Exercise task: Copy the data exactly; pictures stay out of the copy.

Dataset section:
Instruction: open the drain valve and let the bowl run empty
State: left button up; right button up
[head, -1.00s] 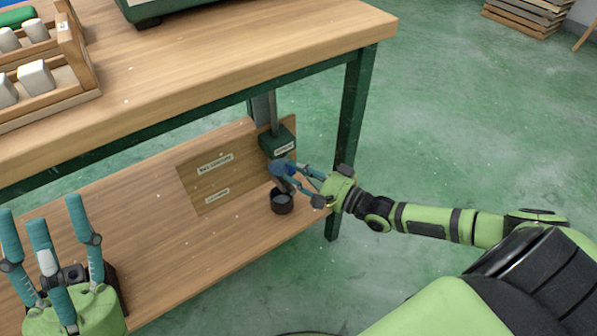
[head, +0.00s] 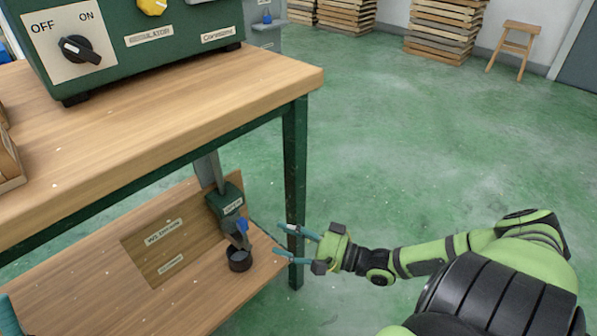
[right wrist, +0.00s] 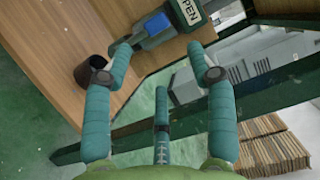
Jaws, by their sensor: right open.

Written answer:
Instruction: open the drain valve and let the bowl run empty
State: left button up; right button up
[head, -1.00s] 
[head, +0.00s] 
[right wrist, +0.00s] 
Jaws, by their sensor: right open.

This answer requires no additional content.